As imagens em torno dos conceitos abrem-nos, portanto, ao pensamento do que nós somos, ou, mais precisamente, do que nós vivenciamos. Bergson não exige de nós a renúncia às palavras e aos símbolos, ele nos solicita ver o que os envolve, os permeia, os desenha. Em lugar de as experiências se contraírem em símbolos, a ponto de desaparecerem sob uma mesma casca, seria preciso poder dilatar as palavras, a fim de que elas retornem à experiência singular da qual emergiram.

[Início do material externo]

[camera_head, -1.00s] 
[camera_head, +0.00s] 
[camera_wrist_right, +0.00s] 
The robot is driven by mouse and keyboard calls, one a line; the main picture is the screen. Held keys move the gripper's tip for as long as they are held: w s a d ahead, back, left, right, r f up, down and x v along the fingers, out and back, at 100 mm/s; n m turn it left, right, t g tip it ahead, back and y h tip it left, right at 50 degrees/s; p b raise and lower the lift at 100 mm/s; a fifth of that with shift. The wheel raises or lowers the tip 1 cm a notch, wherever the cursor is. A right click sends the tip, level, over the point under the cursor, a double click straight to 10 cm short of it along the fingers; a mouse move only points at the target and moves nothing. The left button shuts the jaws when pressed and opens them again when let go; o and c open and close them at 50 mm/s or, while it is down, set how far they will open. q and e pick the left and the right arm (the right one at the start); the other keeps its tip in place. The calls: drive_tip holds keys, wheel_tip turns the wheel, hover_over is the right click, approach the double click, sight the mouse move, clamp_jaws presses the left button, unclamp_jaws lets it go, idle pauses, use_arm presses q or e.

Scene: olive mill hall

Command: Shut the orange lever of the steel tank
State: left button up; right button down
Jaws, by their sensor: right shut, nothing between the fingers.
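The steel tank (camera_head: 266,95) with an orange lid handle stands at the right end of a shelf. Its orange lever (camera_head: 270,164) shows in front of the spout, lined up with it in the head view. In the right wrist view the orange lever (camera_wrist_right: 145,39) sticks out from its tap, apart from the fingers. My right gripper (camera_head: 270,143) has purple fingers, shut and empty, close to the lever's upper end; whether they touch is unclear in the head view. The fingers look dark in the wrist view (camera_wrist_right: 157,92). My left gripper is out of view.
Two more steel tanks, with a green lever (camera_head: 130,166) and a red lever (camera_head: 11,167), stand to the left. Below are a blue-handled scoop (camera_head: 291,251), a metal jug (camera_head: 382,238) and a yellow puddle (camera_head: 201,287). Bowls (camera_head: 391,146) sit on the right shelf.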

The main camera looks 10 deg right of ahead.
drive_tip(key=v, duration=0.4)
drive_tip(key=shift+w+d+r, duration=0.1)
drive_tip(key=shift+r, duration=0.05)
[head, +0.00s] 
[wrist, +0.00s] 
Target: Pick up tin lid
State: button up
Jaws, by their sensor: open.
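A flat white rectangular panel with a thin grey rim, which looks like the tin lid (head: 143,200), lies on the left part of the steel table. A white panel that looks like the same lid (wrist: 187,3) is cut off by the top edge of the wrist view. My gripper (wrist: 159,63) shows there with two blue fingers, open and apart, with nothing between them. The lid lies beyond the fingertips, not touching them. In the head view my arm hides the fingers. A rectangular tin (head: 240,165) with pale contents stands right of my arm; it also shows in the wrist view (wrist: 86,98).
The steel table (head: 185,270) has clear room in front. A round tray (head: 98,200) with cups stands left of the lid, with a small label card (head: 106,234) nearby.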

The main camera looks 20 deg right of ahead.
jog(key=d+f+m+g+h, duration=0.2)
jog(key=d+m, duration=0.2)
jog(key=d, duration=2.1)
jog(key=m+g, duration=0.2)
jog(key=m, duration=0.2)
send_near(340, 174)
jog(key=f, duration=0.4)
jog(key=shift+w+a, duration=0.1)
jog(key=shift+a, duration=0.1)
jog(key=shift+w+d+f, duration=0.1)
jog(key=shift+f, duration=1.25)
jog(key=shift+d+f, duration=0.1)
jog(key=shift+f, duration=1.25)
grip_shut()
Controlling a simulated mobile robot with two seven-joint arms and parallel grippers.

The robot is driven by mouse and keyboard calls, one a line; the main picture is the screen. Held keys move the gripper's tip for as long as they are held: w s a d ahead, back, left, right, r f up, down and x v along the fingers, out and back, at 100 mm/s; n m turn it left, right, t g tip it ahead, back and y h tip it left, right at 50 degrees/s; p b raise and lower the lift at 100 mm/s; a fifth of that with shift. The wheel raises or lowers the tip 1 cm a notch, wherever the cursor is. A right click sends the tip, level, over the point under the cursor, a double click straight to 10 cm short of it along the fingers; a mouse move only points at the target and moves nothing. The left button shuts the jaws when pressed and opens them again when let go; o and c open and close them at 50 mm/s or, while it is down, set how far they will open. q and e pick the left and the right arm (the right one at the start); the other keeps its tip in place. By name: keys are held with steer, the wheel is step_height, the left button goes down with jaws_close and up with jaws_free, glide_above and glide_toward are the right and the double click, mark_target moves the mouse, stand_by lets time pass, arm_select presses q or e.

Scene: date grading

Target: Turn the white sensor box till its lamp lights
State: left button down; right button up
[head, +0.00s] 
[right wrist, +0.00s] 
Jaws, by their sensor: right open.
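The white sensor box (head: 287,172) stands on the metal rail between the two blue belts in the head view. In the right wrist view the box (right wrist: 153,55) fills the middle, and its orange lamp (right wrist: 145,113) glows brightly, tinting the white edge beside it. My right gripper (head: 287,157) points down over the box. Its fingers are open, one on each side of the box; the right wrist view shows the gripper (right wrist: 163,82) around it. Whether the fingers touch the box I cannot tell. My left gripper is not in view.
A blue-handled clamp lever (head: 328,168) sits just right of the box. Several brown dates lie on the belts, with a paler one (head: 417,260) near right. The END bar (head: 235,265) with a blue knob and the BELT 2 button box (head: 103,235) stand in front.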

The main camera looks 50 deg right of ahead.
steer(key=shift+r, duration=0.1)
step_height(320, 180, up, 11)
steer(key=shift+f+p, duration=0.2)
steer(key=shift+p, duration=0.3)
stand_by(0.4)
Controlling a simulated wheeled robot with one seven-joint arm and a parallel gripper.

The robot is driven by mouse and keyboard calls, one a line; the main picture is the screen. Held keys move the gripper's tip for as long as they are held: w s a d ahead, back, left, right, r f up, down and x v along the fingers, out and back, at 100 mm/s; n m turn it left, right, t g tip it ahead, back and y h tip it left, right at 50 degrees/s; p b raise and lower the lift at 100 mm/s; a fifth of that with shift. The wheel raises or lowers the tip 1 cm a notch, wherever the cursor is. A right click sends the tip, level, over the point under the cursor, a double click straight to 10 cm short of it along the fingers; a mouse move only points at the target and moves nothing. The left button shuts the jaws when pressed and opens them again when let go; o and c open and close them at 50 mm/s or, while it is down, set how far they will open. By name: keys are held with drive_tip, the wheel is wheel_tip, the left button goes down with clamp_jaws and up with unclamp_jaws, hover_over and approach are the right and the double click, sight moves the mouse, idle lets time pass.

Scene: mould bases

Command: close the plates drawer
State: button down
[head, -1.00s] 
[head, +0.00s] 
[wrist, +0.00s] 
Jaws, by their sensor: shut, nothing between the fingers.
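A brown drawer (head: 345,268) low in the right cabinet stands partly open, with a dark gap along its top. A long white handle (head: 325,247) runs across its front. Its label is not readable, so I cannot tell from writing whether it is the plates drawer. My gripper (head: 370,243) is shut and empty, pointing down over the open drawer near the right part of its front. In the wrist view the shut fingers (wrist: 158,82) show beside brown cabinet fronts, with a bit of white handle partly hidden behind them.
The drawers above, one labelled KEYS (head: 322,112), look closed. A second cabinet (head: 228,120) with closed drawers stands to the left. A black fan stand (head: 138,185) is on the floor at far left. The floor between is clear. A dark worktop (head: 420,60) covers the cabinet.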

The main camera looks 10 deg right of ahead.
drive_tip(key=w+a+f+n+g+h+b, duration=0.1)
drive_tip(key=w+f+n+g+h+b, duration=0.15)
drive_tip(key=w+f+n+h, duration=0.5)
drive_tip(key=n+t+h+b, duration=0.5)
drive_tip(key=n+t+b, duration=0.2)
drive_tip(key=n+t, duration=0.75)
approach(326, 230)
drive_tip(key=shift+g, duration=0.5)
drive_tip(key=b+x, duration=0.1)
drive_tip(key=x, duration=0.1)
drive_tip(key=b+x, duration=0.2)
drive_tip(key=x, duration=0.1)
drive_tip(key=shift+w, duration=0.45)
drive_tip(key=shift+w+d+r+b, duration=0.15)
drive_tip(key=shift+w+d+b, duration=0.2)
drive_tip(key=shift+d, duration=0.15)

Além da compreensão que requer uma inteligência dos símbolos, o pensamento deve dar um passo lateral, prestando atenção ao que ultrapassa o conceito, voltando-se ao ponto de gestação, à inflexão particular do tempo no qual se expande imediatamente uma experiência. Novamente temos a ver com um modelo imaginário do cálculo integral, do “cálculo das flexões”, como o chamava um de seus inventores, Leibniz.

IHU On-Line - Quer dizer que nos vemos simplesmente mergulhados num puro espiritualismo, obstinadamente individualista e, de fato, estranho ao universo social?

Eric Méchoulan - Absolutamente, já que o homem é um ser de sociedade e todo o trabalho consiste justamente em encontrar os pontos de reversão das idéias na curva social. A inteligência que permite compreender os fenômenos jamais basta, para Bergson, já que ela nos faz simplesmente voltar à jaula das idéias totalmente feitas e dos símbolos previsíveis. O instrumental da mente deve encontrar, ao lado, em torno das idéias, este espaço preciso da experiência (o oxímoro é necessário, mas não atua no mesmo plano: vago, do ponto de vista abstrato dos conceitos, preciso do ponto de vista sensível da experiência). O verdadeiro metafísico não mergulha, pois, na pureza banal dos conceitos, nem nas profundezas luminosas das essências. Ele olha de lado as idéias a fim de reviver sua formação, as retomando no momento em que elas aparecem como problemas. Um dos grandes objetivos metodológicos de Bergson é este: retornar à formação dos verdadeiros problemas, a fim de melhor eliminar os falsos problemas gerados pelo uso preguiçoso da inteligência.